February’s fifth signal came from the AI economy. Radiant, a Brookfield portfolio company within its AI Infrastructure Fund, announced its merger with London-based Ori Industries on 24 February. Reporting later in the week put a $1.3bn valuation on the combined group.

Ori’s founder and CEO Mahdi Yahya gave a clear statement of intent: “For more than seven years, our team has been building toward this moment — designing software that could enable infrastructure for AI at scale. It was immediately apparent that Brookfield was the ideal partner for Ori.”

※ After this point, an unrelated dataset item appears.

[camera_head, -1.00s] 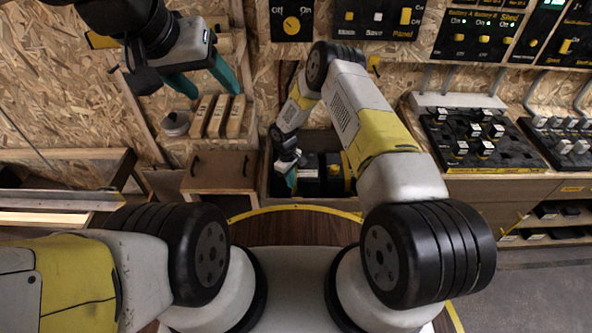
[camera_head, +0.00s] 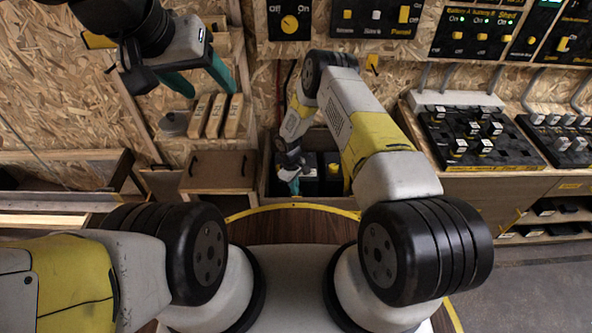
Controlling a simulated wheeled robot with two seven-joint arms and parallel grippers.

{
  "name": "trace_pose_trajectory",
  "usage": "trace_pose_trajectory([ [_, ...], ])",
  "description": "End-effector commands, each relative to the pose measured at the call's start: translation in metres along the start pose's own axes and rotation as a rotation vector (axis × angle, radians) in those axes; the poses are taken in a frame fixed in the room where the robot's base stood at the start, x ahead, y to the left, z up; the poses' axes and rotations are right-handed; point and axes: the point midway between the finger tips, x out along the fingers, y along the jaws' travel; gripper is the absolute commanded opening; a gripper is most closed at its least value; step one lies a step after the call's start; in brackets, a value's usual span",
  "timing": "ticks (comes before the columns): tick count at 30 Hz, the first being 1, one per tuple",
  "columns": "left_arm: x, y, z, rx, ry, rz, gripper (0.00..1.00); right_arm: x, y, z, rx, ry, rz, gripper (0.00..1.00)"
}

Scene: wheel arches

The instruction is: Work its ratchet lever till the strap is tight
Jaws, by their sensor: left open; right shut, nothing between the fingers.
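My right gripper (camera_head: 293,183) is a small teal shape pointing down into an open wooden bay at the middle of the view, in front of dark box-like units (camera_head: 321,172) with a yellow part. Its fingers look closed, and I see nothing between them. The ratchet lever and strap cannot be made out; my right wrist and arm cover part of the bay. My left gripper (camera_head: 200,80) is at the upper left, its two teal fingers spread apart and empty, above several upright wooden blocks.
The wooden blocks (camera_head: 215,116) stand on a shelf left of the bay. A wooden cabinet (camera_head: 219,171) stands beside the bay. A black switch panel (camera_head: 468,138) lies on the right counter. Labelled control panels (camera_head: 377,17) hang on the back wall.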

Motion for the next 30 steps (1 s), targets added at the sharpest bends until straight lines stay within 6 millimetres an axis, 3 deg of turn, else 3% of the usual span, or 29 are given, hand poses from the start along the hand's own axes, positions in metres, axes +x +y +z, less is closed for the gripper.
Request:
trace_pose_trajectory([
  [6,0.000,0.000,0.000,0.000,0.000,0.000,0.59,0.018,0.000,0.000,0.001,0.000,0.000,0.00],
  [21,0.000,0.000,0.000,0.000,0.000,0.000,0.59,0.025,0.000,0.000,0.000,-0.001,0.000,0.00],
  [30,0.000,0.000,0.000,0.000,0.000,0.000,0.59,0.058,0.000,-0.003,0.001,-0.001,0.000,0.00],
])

For UK leadership teams, the takeaway is not that every company needs to chase an AI acquisition. It is that compute access, data sovereignty, and infrastructure dependencies are now board-level considerations, and they are increasingly being solved via capital-backed combinations rather than incremental procurement.

Across the month’s biggest UK-linked stories, two themes stand out.

First, scarcity still gets funded. Regulated networks, scaled digital infrastructure, and platform assets with strategic relevance continued to attract large bids — often from overseas buyers with the balance sheets to write big cheques.

Second, scale is being pursued in different ways. In asset management, scale came via outright consolidation. In banking, scale came through capability build, using acquisition to accelerate a shift towards fee income and client relationships. In fibre, scale came as a financing strategy: consolidation designed to unlock long-term investment capacity.

It is also notable that some of February’s deal energy sat alongside heightened process discipline. With due diligence heavier and regulatory uncertainty a real consideration, boards that can move quickly without losing control of narrative, governance, and stakeholder management are likely to command better outcomes.

February’s headline transactions were large, but the message for leaders is easy to grasp. In a market where certainty carries a premium, the best deals are being justified by resilience, scale economics, and assets that competitors cannot easily replicate.